IT management has an opportunity to take the lead by being proactive in supporting the sustainability objectives of the organization.

There is increasing prominence being placed on the ability of IT deliverables to match organizational sustainability objectives. Unfortunately, there still appears to be a lack of focus by IT management on understanding the organization’s main goals in this area. Without this, it is impossible to formulate an IT strategy that will meet the organization’s sustainability needs. To facilitate this IT must improve the flexibility and efficiency of its operations and measure performance related to environmental and social objectives.

Those taking an interest in environmental aspects of life may have already come across the mantra of the Three R’s: reduce, reuse and recycle. Butler Group has added a fourth for the IT manager — re-engineer — which encompasses the approaches and technologies that need some investment in resources to bring to fruition but can be a significant factor in the IT department’s contribution to sustainability.

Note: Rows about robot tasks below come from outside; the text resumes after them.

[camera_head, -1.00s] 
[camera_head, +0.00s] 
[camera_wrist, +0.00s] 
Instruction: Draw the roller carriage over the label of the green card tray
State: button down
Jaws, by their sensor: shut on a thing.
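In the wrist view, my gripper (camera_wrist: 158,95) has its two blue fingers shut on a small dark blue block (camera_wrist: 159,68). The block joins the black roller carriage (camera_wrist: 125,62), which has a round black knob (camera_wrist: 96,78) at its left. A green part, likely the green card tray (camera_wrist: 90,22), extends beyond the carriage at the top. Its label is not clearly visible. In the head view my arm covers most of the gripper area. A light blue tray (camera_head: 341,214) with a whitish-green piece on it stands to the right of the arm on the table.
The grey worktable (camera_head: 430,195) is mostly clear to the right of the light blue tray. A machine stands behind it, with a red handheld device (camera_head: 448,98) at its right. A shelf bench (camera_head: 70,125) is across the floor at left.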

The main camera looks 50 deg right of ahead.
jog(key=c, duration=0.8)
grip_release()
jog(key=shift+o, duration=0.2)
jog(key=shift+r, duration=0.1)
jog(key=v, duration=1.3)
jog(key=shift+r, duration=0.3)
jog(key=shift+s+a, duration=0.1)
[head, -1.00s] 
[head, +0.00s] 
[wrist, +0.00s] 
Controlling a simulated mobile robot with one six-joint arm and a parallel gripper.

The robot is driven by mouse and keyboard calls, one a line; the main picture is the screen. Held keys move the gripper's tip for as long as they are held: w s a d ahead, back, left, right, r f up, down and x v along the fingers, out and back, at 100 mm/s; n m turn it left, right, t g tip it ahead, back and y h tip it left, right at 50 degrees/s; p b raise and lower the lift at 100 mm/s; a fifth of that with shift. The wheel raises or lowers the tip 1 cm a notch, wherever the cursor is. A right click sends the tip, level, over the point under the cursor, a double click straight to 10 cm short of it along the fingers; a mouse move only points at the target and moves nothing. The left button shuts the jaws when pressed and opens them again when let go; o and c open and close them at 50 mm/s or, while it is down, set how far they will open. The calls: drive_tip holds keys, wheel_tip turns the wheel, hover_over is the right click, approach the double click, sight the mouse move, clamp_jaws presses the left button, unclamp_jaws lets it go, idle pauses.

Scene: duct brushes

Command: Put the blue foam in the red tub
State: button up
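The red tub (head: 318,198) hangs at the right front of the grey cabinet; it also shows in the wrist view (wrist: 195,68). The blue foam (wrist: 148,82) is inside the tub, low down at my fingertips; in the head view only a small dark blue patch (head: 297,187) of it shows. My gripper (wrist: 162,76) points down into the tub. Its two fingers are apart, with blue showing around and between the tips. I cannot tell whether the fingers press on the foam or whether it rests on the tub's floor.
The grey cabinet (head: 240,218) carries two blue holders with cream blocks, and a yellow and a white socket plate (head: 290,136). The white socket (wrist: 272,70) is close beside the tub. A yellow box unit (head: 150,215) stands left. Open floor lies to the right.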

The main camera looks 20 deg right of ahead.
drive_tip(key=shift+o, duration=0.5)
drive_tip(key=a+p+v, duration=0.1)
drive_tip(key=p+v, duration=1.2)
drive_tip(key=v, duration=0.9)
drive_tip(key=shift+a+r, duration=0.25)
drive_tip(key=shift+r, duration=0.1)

“Clearly, any organization’s printing activities are an area likely to be suitable for investigation in terms of lowering environmental impact and possible reuse. Cheap printers ubiquitous in office environments, along with a combination of spiraling information volumes and the accessibility of printed output, have led to wasteful practices and needless paper use. The net effect on resources and the environment is highly detrimental, especially when combined with many organizations’ lack of formal recycling practices,” continued Blowers.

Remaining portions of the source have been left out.